◆ Written instruction
Restate the data exactly as given and keep the pictures out.

◆ Material provided

_____

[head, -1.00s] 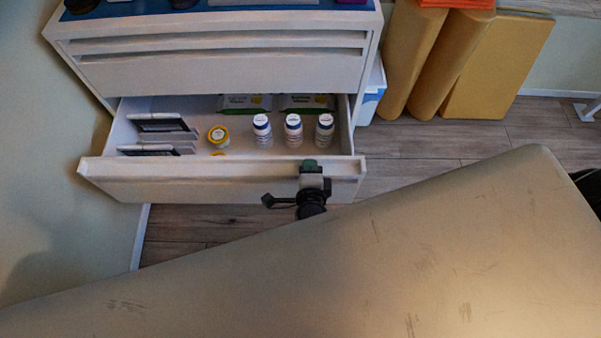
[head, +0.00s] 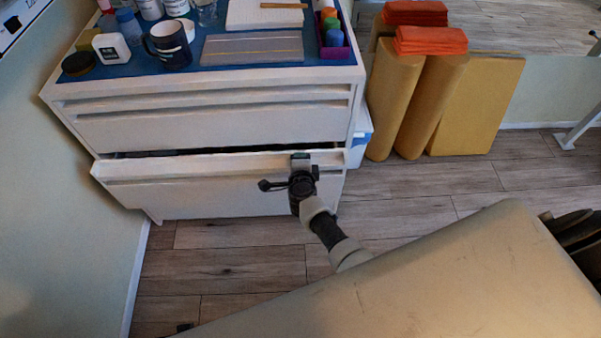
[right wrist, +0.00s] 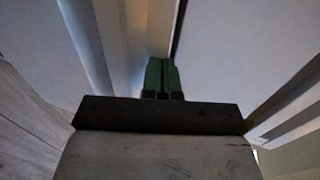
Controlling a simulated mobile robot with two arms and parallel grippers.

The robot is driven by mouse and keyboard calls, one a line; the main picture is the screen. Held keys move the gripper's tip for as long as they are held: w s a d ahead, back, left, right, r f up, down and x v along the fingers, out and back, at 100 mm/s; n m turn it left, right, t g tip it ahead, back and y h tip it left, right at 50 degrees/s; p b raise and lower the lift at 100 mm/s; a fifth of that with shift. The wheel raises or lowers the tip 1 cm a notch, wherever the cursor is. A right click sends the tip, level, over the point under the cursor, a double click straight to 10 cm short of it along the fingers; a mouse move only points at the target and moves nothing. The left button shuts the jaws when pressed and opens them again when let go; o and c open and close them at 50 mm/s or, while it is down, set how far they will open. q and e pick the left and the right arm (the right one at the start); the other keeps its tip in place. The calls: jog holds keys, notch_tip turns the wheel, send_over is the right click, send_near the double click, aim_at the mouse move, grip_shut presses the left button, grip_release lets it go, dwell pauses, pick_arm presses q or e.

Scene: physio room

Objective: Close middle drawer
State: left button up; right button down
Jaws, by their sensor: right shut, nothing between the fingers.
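The white cabinet (head: 210,127) stands at the left in the head view. Its pulled-out drawer (head: 200,195), below the upper drawer front, sticks out a little, with a narrow dark gap above its front; its contents are hidden. My right gripper (head: 300,157) is at the top edge of this drawer front, right of its middle. In the right wrist view its green fingers (right wrist: 160,75) are together and empty, pointing towards the gap between pale panels. Whether they touch the drawer front I cannot tell. My left gripper is not in view.
The cabinet's blue top (head: 190,72) holds a dark mug (head: 168,46), bottles and a purple box (head: 336,48). Tan rolls (head: 425,100) and orange towels (head: 430,40) stand to the right. A large beige padded surface (head: 430,290) fills the foreground. Wood floor between is clear.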

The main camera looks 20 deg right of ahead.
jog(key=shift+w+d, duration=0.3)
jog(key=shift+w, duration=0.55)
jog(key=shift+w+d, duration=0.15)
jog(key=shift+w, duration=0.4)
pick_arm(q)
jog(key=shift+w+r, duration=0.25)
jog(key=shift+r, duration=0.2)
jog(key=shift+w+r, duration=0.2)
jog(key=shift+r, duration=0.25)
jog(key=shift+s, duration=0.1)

_____

◆ The answer
[head, -1.00s] 
[head, +0.00s] 
[right wrist, +0.00s] 
Controlling a simulated mobile robot with two arms and parallel grippers.

The robot is driven by mouse and keyboard calls, one a line; the main picture is the screen. Held keys move the gripper's tip for as long as they are held: w s a d ahead, back, left, right, r f up, down and x v along the fingers, out and back, at 100 mm/s; n m turn it left, right, t g tip it ahead, back and y h tip it left, right at 50 degrees/s; p b raise and lower the lift at 100 mm/s; a fifth of that with shift. The wheel raises or lowers the tip 1 cm a notch, wherever the cursor is. A right click sends the tip, level, over the point under the cursor, a double click straight to 10 cm short of it along the fingers; a mouse move only points at the target and moves nothing. The left button shuts the jaws when pressed and opens them again when let go; o and c open and close them at 50 mm/s or, while it is down, set how far they will open. q and e pick the left and the right arm (the right one at the start); the other keeps its tip in place. The calls: jog holds keys, notch_tip turns the wheel, send_over is the right click, send_near the double click, aim_at the mouse move, grip_shut presses the left button, grip_release lets it go, dwell pauses, pick_arm presses q or e.

Scene: physio room

Objective: Close middle drawer
State: left button up; right button down
Jaws, by their sensor: right shut, nothing between the fingers.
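The white cabinet (head: 210,127) stands at the left in the head view. Its pulled-out drawer (head: 200,195), below the upper drawer front, sticks out a little, with a narrow dark gap above its front; its contents are hidden. My right gripper (head: 300,157) is at the top edge of this drawer front, right of its middle. In the right wrist view its green fingers (right wrist: 160,75) are together and empty, pointing towards the gap between pale panels. Whether they touch the drawer front I cannot tell. My left gripper is not in view.
The cabinet's blue top (head: 190,72) holds a dark mug (head: 168,46), bottles and a purple box (head: 336,48). Tan rolls (head: 425,100) and orange towels (head: 430,40) stand to the right. A large beige padded surface (head: 430,290) fills the foreground. Wood floor between is clear.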

The main camera looks 20 deg right of ahead.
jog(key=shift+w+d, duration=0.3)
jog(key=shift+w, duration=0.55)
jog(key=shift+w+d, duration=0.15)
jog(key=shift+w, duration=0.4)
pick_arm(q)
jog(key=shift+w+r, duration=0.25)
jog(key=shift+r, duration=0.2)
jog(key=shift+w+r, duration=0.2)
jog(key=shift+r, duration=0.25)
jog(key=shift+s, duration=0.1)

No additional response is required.